The exhibition displayed models used in anatomy, zoology, botany and geology teaching at the University of Sydney. The central story line examined how 19th century science expanded into specialist study areas in the university curriculum and 3D models became key visual classroom aids. The secondary story line explored the market in scientific teaching models which emerged to meet the needs of the growing number of universities
and natural history museums across the world and the excellence of form achieved by model makers who worked closely with scientists to produce scientifically accurate models in wax, papier-mâché, plaster and wood.


Museum of Contemporary Art Australia (MCA)
Ultimate Vision – Monuments to Us

Lara Thoms, Screen Monument (Production still), 2013. Courtesy of the Museum of Contemporary Art Australia, C3 West and the artist.

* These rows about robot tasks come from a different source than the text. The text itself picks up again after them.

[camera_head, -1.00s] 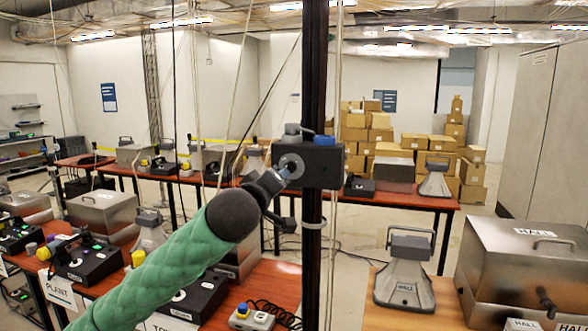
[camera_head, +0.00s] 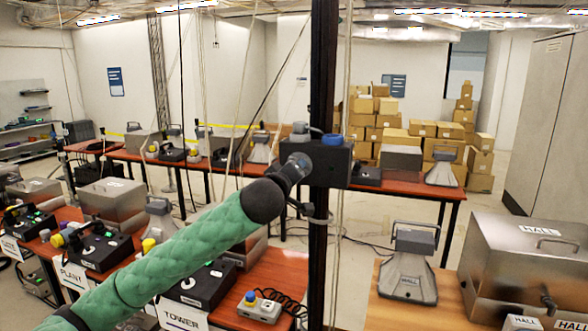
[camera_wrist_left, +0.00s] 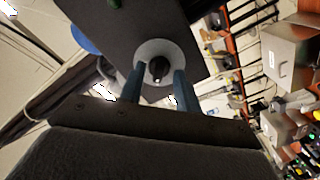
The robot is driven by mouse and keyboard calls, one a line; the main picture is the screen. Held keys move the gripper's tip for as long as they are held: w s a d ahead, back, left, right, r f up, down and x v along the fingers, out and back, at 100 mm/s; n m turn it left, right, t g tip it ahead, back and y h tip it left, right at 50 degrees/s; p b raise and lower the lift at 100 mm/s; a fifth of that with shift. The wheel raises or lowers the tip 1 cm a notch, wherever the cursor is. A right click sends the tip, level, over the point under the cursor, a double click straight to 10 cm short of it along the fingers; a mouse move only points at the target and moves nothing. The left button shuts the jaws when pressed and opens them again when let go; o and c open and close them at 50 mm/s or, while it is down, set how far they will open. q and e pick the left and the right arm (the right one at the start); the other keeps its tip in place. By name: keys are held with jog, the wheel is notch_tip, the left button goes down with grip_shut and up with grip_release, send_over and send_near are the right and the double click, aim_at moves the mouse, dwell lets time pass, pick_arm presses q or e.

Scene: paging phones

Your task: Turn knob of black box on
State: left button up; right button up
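The black box (camera_head: 328,166) is fixed to a dark upright pole, with a blue cap and a grey cap on top. It also shows large in the left wrist view (camera_wrist_left: 185,22). A black knob (camera_wrist_left: 158,68) sits in the middle of a pale round plate on its face. My left gripper (camera_head: 298,168) is at the box's left face. In the left wrist view its two fingers (camera_wrist_left: 158,82) are apart, one on each side of the knob, with small gaps visible. The gripper hides the knob in the head view. My right gripper is not in view.
Thin cables (camera_head: 341,90) hang beside the pole (camera_head: 318,250). A red-brown table (camera_head: 280,275) holds phones and a small grey switch box (camera_head: 259,308). A grey speaker (camera_head: 408,275) and metal case (camera_head: 525,260) labelled HALL stand at right.

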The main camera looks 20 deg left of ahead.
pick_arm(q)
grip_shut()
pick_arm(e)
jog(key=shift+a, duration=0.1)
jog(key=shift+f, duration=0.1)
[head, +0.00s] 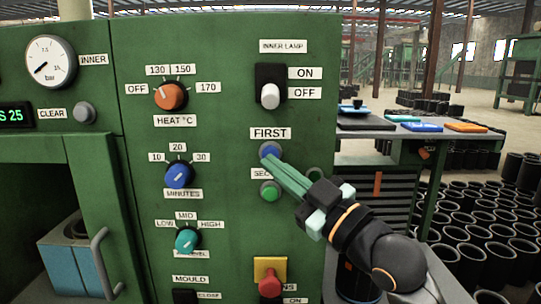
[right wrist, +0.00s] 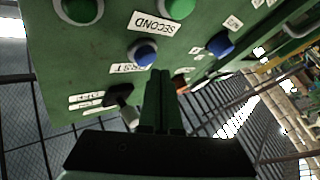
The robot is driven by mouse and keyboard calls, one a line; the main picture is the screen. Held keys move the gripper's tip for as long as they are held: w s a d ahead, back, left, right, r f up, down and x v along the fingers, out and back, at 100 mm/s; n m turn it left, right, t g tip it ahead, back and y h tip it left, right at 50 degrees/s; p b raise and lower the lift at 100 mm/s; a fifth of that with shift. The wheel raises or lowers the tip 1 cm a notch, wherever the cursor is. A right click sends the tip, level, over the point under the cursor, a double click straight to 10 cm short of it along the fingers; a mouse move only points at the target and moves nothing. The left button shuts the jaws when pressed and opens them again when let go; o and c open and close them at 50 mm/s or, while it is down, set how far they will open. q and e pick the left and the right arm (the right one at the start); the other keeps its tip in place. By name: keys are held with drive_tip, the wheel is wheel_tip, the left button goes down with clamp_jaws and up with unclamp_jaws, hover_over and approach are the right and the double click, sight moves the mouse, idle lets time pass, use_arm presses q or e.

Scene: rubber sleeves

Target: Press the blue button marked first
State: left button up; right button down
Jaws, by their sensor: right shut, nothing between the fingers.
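The blue button (head: 269,149) sits on the green panel under the white label FIRST. It also shows in the right wrist view (right wrist: 145,53), where the picture is turned over. My right gripper (head: 272,163) is shut and empty, with its green fingers slanting up to the left. Its tips overlap the lower edge of the blue button in the head view. In the right wrist view the fingertips (right wrist: 159,75) appear just beside the button; I cannot tell whether they touch it. My left gripper is not in view.
A green button (head: 270,192) is below, its label SECOND partly hidden by my gripper. Nearby are the lamp switch (head: 270,92), orange heat knob (head: 171,96), blue minutes knob (head: 179,175), teal knob (head: 187,240) and red knob (head: 269,282). A bench (head: 390,132) stands right of the panel.

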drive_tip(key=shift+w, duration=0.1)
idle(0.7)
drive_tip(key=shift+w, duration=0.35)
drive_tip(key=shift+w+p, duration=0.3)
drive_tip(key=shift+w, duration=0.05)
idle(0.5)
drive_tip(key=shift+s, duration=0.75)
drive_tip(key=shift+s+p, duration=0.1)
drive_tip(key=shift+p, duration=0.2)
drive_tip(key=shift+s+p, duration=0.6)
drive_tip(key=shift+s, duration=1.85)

Ultimate Vision – Monuments to Us was an immersive, site specific project by Australian artist Lara Thoms
located in Westfield Hurstville. Thoms astutely subverted marketing and retail methodologies to create a project
which engaged with Hurstville youth. In January 2013, Thoms was resident in the ‘Hub of Democracy’, a space in
Westfield where people aged 12-19 hung out and voted for the ‘ultimate’ drink, colour, person, food, smell, music, time and word. The results were transformed into a series of interventions – including a major sculpture and a film – installed in the advertising spaces of the mall in April 2013.

The Rocks Discovery Centre
The Rocks Windmill


Bricks on The Rocks children’s program. Photography by Shane Rozario. Courtesy of The Rocks Discovery Centre.


The exhibition ran 12 April–12 May 2013 across a purpose-built windmill in Rocks Square, The Rocks Discovery Museum building and precinct tours. Designers Paul Gazzola and Joey Ruigrok van der Werven participated in
our Incubator, then created the Windmill structure. Their evocative design was core to the exhibition’s narrative. Our program layered experiences: exploring the building; grinding wheat; brickmaking with crushed shell representing plundered middens; gardening; dining; community programs; craft workshops; screenings; installations; performance and tours.

Interactive digital platforms encouraged visitors to share contemporary stories of The Rocks; user-generated content that fed into walking tours and the digital presence.